Bad singing in Florence Foster Jenkins, Stephen Frears' 2016 film, was interesting, psychological and poignant; in “Noisy,” with dancers raising their differing voices in unaccompanied song, it failed to carry such weight. In the opening moments when the dancers began to yowl like cats, the audience gave up some titters, a few laughs, but one was never sure how far the irony went. There were moments of humour, too few, and too pale; but a lone voice singing “I love my job” didn't fail to resound.
It was a pity that the work stayed so light because the theme of working and singing is a deep one, embedded in the history of music and society, and is relevant to today. By missing this the work at times seemed naive, and a little off-putting. The dancers too, with calf muscles showing through trousers and tights, costumes credited to Claudia Fancello, were wasted, confined to minimal, staccato gestures.

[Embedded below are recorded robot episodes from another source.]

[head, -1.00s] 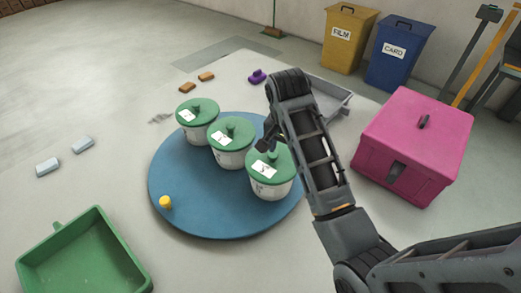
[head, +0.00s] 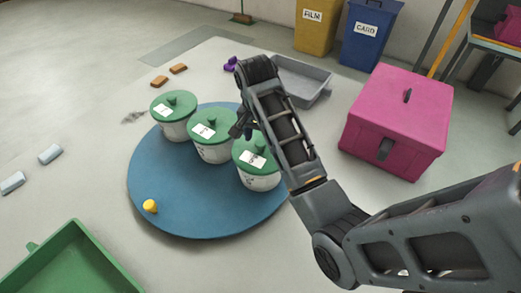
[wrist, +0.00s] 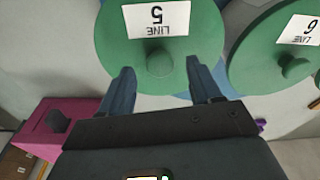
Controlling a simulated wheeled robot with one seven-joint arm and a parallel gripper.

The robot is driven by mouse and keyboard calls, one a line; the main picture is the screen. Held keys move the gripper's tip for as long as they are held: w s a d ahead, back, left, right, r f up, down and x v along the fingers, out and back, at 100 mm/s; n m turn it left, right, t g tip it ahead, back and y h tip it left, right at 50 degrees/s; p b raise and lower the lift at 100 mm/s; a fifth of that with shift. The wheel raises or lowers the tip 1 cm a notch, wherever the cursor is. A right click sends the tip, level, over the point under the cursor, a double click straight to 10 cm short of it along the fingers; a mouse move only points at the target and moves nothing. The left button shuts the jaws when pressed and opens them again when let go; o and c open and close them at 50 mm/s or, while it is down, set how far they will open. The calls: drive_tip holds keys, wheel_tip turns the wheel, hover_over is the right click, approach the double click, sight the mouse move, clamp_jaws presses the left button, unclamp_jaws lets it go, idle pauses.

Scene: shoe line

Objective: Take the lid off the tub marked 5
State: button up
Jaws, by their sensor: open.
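The tub marked 5 is white with a green knobbed lid. In the wrist view its lid (wrist: 190,35) fills the top middle, with the label "LINE 5" upside down. Its round knob (wrist: 160,62) appears between the fingertips of my open gripper (wrist: 158,74), which is empty. I cannot tell how far the fingers are above the knob. In the head view this tub (head: 258,181) is the rightmost of three on the blue round table, its lid on. My gripper (head: 240,130) hangs just above and left of its knob, partly hidden by my arm.
The tub marked 6 (wrist: 288,68) stands close beside tub 5; a third lidded tub (head: 174,130) is farther left. The blue table (head: 190,205) also bears a yellow piece (head: 150,206). A pink box (head: 395,125) and a grey tray (head: 302,82) are to the right.

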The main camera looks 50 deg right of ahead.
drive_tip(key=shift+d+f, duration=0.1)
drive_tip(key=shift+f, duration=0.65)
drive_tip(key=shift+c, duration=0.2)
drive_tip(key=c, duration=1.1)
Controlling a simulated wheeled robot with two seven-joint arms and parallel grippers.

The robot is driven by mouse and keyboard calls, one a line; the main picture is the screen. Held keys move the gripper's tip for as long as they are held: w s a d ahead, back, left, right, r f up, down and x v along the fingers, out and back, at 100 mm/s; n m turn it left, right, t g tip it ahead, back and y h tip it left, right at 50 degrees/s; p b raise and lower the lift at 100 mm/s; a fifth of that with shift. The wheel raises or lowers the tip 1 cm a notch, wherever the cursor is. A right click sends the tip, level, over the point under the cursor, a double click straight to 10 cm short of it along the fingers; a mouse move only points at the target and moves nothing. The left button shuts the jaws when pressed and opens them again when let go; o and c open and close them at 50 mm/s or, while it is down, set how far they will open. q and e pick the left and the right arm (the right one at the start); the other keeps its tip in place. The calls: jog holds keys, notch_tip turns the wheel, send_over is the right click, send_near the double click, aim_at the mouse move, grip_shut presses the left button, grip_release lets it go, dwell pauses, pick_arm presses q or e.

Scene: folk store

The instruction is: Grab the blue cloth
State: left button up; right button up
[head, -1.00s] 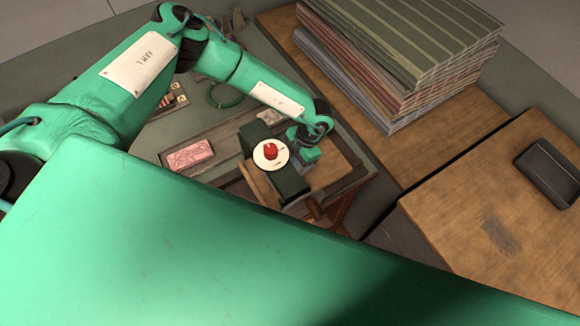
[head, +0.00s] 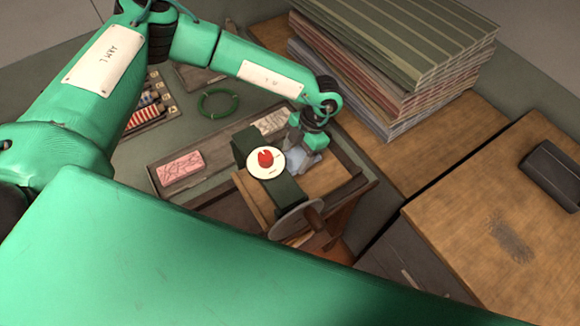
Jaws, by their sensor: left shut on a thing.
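The blue cloth (head: 303,163) is a small pale blue-grey crumpled piece on the wooden board, just right of the dark green machine. My left gripper (head: 304,146) comes down on it from above and is shut on it. The gripper hides part of the cloth, so I cannot tell whether it is lifted clear of the board. My right gripper is not in view.
The dark green machine (head: 285,195) has a round white plate with a red knob (head: 265,158) and a grey wheel (head: 298,219). A pink block (head: 180,168) and a green ring (head: 218,103) lie to the left. A tall cloth stack (head: 400,55) stands behind. A dark tray (head: 552,173) lies right.

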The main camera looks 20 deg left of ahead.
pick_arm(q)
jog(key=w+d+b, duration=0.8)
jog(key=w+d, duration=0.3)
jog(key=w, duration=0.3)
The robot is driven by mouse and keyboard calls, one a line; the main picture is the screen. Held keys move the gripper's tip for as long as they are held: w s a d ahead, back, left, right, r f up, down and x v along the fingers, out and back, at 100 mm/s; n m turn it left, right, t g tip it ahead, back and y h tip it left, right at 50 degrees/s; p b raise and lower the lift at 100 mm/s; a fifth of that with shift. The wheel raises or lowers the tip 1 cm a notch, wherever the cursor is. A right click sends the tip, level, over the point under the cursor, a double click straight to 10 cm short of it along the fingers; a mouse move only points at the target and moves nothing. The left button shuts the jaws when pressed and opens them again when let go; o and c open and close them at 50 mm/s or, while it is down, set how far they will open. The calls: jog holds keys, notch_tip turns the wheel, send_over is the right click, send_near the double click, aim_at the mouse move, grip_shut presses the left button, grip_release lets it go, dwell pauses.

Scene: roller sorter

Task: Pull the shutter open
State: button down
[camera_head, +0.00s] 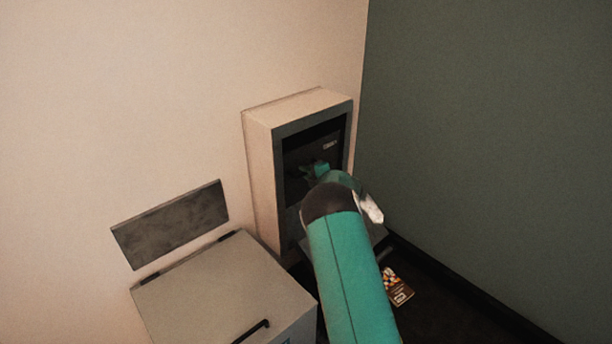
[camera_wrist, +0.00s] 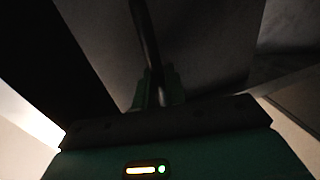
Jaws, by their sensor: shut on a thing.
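A pale upright cabinet (camera_head: 262,165) stands against the wall in the head view. Its grey-framed front holds a dark shutter panel (camera_head: 333,135) with a small light label near the top right. My gripper (camera_head: 319,170) is at this front, mostly hidden behind my teal arm. In the wrist view my gripper (camera_wrist: 157,92) is shut on a dark bar handle (camera_wrist: 143,35), which runs up between the fingers. A dark grey surface lies behind the bar. How far the shutter stands open cannot be told, as my arm covers the lower front.
A grey lidded box (camera_head: 225,285) with a black handle (camera_head: 251,332) stands at the lower left. A grey plate (camera_head: 172,223) is on the wall above it. A small package (camera_head: 397,287) with a colourful print lies on the dark floor. A dark green wall (camera_head: 490,150) closes the right side.

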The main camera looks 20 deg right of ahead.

They often resembled a group of people playing the statue game, gingerly shifting position, or self-conscious movers at a silent disco.
A few times the work crescendoed, and with a hearty, “Big Nuthin',” it seemed to approach protest but ultimately came to—nothing. By the time the cast were calling out, “I'm a time traveller” I was looking around for a Tardis as a potential out. It is possible that Henderson, an associate dance artist of the National Arts Centre in Ottawa, and known for her activist dance work, had us just where she wanted, but to me, it read more like a failed experiment.
The piece did not explore enough, and with scant variation, save Simon Rossiter's ever-admirable lighting design, it was a long 75 minutes. In the programme, Henderson notes that song and dance “might allow time to pass differently;” truly. Time hung heavy for many in the largely sympathetic audience. On the way out, I passed two smokers, inhaling madly—I have my suspicions that they were not smokers at all, and that Henderson's experiment had lead them to reevaluate the preciousness of time.